Rommel was an old infantryman, but he took to armored warfare without missing a beat. His 7th Panzer Division advanced rapidly, disrupting the attempts of the French and English to block the advance across the Meuse. He kept the pressure on as fit his command style, outrunning his own supply and losing touch with this superior command. Nobody seemed to know where he was, and his command gained the nickname “The Ghost Division”.  He held off a minor English counterattack at Arras and stood down until after Dunkirk.

In early June, his division was one of the spearheads of the advance into the rest of France. The French in their prepared defenses resisted stubbornly, but when the panzers broke through they lacked the mobility to form a new line and began to scatter and give up.  Rommel again advanced extremely rapidly, reaching Cherbourg in Normandy by the time the French called for an armistice.

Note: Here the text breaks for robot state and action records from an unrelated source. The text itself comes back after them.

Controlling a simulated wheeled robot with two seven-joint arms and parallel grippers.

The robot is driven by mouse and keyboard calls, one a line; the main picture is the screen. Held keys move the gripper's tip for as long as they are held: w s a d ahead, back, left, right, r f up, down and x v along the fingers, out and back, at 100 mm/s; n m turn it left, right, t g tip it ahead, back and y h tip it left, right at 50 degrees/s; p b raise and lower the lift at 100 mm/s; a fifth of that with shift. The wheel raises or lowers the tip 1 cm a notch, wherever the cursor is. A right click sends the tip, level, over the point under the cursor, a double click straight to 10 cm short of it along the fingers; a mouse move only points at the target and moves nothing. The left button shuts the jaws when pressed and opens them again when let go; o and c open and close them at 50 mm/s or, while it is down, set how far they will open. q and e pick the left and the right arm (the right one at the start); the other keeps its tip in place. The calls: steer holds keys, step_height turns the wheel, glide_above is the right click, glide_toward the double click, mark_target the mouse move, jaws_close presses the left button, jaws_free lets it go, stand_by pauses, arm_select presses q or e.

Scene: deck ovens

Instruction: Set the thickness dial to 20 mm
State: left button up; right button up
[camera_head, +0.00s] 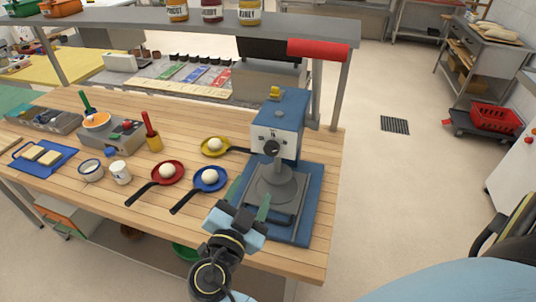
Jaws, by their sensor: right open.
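The thickness dial (271,148) is a black round knob on the white front face of a blue press (292,103). Small dark marks show above the dial, too small to read. The press stands at the right end of the wooden table, with a grey round plate (277,184) below its head. My right gripper (249,200) is open in front of the press, nearer to me and lower in the picture than the dial. It looks empty and is apart from the dial. My left gripper is not in view.
Red (168,172), blue (210,179) and yellow (214,146) pans, each with a white ball, lie left of the press. A yellow knob (275,92) sits on top of the press. An overhead shelf (200,32) with jars runs behind.

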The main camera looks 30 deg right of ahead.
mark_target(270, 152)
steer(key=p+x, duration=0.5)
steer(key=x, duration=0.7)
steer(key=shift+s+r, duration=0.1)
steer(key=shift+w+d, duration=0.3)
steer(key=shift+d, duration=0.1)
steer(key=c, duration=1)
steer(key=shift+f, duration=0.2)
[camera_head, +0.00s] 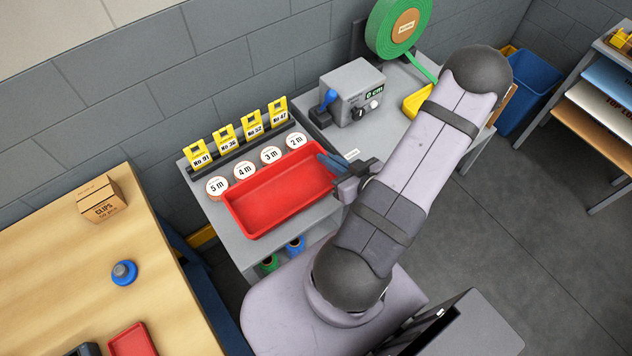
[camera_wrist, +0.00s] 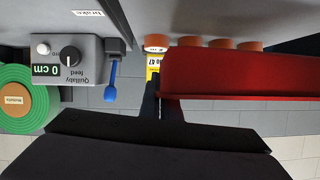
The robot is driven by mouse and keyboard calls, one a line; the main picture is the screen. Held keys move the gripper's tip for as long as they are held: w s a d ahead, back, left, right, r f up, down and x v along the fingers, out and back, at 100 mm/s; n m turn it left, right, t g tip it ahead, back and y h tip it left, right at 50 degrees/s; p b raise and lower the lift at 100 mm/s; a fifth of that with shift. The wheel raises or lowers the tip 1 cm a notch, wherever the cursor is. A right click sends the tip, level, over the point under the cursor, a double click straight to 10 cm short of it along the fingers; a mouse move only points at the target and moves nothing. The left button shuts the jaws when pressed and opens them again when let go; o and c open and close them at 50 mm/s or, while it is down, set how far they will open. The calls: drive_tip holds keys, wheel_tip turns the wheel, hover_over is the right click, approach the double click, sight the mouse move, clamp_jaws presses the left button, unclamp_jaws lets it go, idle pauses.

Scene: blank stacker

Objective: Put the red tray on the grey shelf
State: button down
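A long red tray (camera_head: 275,195) is level above the top of a grey stand (camera_head: 238,250) in the head view. In the wrist view, which is upside down, the red tray (camera_wrist: 235,75) shows with a gap between its underside and the grey surface (camera_wrist: 220,14).
Tape rolls (camera_head: 244,170) and yellow number tags (camera_head: 224,132) line the stand's back edge. Green and blue spools (camera_head: 268,263) sit on the lower shelf. A grey device (camera_head: 352,92) stands right of the tray. A second red tray (camera_head: 132,341) lies on the wooden table (camera_head: 60,250).

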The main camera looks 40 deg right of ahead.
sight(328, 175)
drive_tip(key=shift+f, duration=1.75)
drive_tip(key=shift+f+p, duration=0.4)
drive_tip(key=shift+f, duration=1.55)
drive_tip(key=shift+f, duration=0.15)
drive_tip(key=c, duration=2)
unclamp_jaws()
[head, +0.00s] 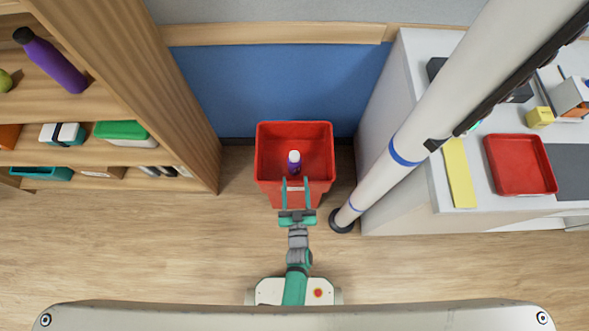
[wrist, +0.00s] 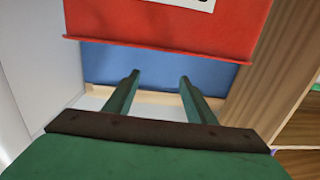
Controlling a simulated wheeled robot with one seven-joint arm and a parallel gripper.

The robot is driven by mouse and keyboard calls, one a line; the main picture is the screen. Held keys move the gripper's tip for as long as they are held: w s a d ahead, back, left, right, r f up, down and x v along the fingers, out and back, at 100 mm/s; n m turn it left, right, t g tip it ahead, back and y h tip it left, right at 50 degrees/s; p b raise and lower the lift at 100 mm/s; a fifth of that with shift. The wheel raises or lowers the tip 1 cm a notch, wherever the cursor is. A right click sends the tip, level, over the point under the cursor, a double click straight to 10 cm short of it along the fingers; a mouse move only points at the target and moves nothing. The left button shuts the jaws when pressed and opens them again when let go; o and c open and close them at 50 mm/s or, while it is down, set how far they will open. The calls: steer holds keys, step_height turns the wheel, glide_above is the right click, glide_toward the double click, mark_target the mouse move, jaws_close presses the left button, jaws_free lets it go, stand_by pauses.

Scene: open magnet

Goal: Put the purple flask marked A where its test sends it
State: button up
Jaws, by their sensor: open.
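A purple flask (head: 294,163) with a white cap stands in the red bin (head: 265,168) in the head view. No letter is readable on it, and it is out of sight in the wrist view. My gripper (head: 295,181) is open and empty at the bin's near side, apart from the flask as far as I can tell. In the wrist view, my gripper (wrist: 160,76) has nothing between its fingers. The bin's outer face (wrist: 130,22) there carries a partly cut-off white label. Another purple bottle (head: 52,62) lies tilted on the left shelf.
Wooden shelves (head: 160,85) with several items stand at the left. A white counter (head: 415,150) at the right holds a red tray (head: 520,165), a yellow strip (head: 459,173) and a yellow block (head: 540,117). A thick white pole crosses beside the bin. Floor at the left front is clear.

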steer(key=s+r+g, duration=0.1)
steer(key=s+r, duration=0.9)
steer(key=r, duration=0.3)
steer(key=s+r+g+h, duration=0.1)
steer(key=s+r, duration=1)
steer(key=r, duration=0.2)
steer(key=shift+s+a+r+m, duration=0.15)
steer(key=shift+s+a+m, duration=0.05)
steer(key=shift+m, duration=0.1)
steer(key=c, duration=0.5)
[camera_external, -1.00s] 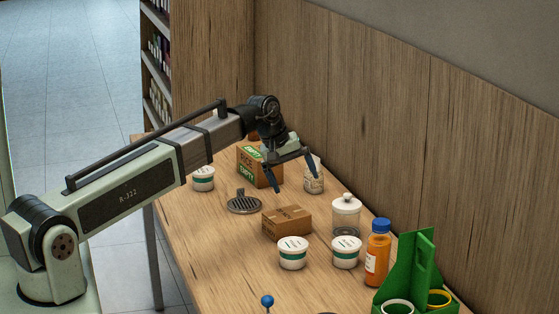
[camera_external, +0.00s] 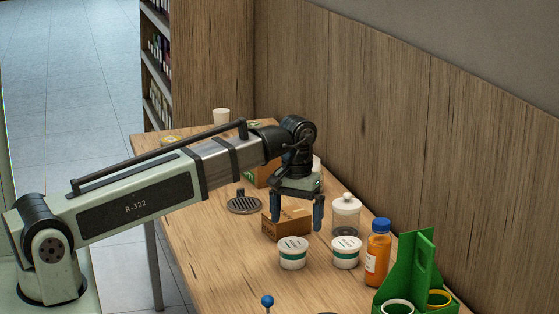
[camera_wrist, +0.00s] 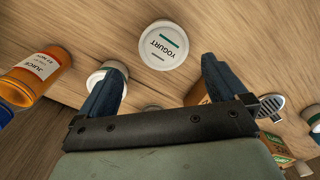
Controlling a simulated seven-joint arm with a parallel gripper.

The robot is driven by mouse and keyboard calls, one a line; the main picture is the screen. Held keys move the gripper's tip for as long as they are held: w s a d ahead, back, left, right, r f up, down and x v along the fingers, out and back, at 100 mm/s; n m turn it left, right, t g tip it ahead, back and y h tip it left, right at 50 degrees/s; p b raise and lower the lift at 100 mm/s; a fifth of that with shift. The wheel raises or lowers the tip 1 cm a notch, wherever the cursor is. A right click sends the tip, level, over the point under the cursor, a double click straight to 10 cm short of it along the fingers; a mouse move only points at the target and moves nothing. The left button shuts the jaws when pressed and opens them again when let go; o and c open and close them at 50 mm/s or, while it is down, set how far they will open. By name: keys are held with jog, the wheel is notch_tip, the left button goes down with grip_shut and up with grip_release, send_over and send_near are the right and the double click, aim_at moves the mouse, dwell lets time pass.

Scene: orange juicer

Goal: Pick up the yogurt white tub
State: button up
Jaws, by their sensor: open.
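A white tub with a green band (camera_external: 292,253) stands upright at the front of the brown box. In the wrist view its lid reads YOGURT (camera_wrist: 164,45), just beyond the gap between my fingers. A similar white tub (camera_external: 346,253) stands to its right; in the wrist view a tub beside the juice bottle (camera_wrist: 114,66) is partly covered by my left finger. My gripper (camera_external: 298,222) is open and empty, pointing down above the brown box, behind and above the yogurt tub. It shows in the wrist view (camera_wrist: 162,70) with fingers spread.
A brown box (camera_external: 287,222) lies below my gripper. A lidded glass jar (camera_external: 346,215), an orange juice bottle (camera_external: 377,252) and a green caddy (camera_external: 408,275) stand to the right. A dark round grate (camera_external: 244,204) lies left. Bare table lies in front of the tubs.

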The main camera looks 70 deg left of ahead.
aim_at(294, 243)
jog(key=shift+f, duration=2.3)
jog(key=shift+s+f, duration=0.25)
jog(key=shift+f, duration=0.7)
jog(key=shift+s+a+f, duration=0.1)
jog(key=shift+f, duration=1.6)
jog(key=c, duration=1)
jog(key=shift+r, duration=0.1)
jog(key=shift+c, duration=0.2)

In the winter of 1940, the disaster suffered by the Italians in Africa prompted the Germans to send a force to try to restore the balance and defend Tripoli. Rommel was chosen to lead the German contingent, called the “Africa Corps” (in German Deutsch Afrika Korps, or DAK).  Characteristically, his idea of the best way to defend was to look for a chance to attack!

The book itself is a good one so far. The usual hero-worship is kept within some bounds. Rommel’s tendency to slip the leash and outrun his supply is at least mentioned as a possible issue, although to this point it is compensated for by his ultimate success in keeping the enemy off-balance.  On the issue of his support for Nazism, the tack seems to be to put it to a bit of political innocence rooted in the army’s tradition of being outside of politics and a dash of good cop/bad cop blaming of excesses on underlings and assuming Hitler’s essential uninvolvement, with a dash of “Rommel didn’t know”.

To a point, that’s fair enough. Certainly soldiers have an ingrained loyalty to the commander-in-chief, and Germans probably more than most.  We will see how this balance shifts later in the war and how the author handles it.